WHAT THE TASK ASKS: Nothing but the lines from the one containing "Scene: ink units" to the end of the data should be returned, each exactly as written.

************

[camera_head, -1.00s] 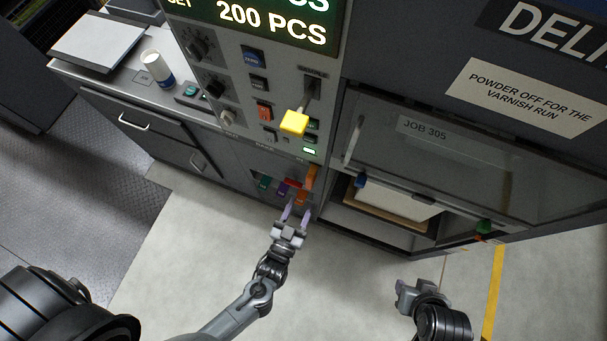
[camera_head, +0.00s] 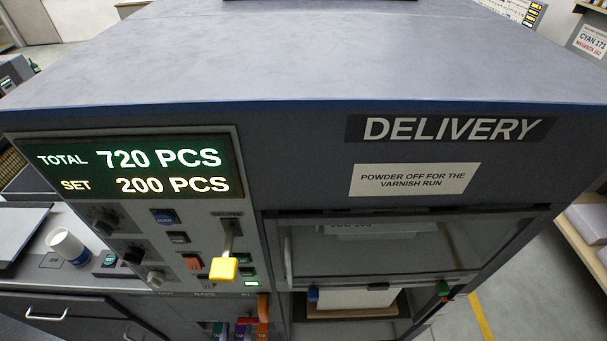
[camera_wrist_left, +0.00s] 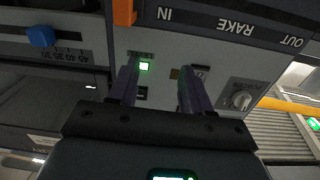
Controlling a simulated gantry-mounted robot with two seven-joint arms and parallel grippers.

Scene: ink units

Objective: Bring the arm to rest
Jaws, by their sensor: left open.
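My left gripper (camera_wrist_left: 158,82) shows only in the left wrist view. Its two dark purple fingers stand apart with nothing between them. Beyond the fingers is the machine's panel, seen upside down, with a lit green button (camera_wrist_left: 144,67) near one fingertip and a grey knob (camera_wrist_left: 241,100) to the right. I cannot tell whether a fingertip touches the panel. Neither arm shows in the head view, and the right gripper is in no view now.
The delivery unit carries a counter display (camera_head: 130,170), a lever with a yellow handle (camera_head: 223,269) and an orange lever (camera_head: 263,315). Beside these is a glazed guard (camera_head: 390,255) above a paper stack (camera_head: 350,299). A white cup (camera_head: 66,244) stands on the left counter.

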************

RESPONSE TO THIS EXERCISE:
Scene: ink units

Objective: Bring the arm to rest
Jaws, by their sensor: left open.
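My left gripper (camera_wrist_left: 158,82) shows only in the left wrist view. Its two dark purple fingers stand apart with nothing between them. Beyond the fingers is the machine's panel, seen upside down, with a lit green button (camera_wrist_left: 144,67) near one fingertip and a grey knob (camera_wrist_left: 241,100) to the right. I cannot tell whether a fingertip touches the panel. Neither arm shows in the head view, and the right gripper is in no view now.
The delivery unit carries a counter display (camera_head: 130,170), a lever with a yellow handle (camera_head: 223,269) and an orange lever (camera_head: 263,315). Beside these is a glazed guard (camera_head: 390,255) above a paper stack (camera_head: 350,299). A white cup (camera_head: 66,244) stands on the left counter.

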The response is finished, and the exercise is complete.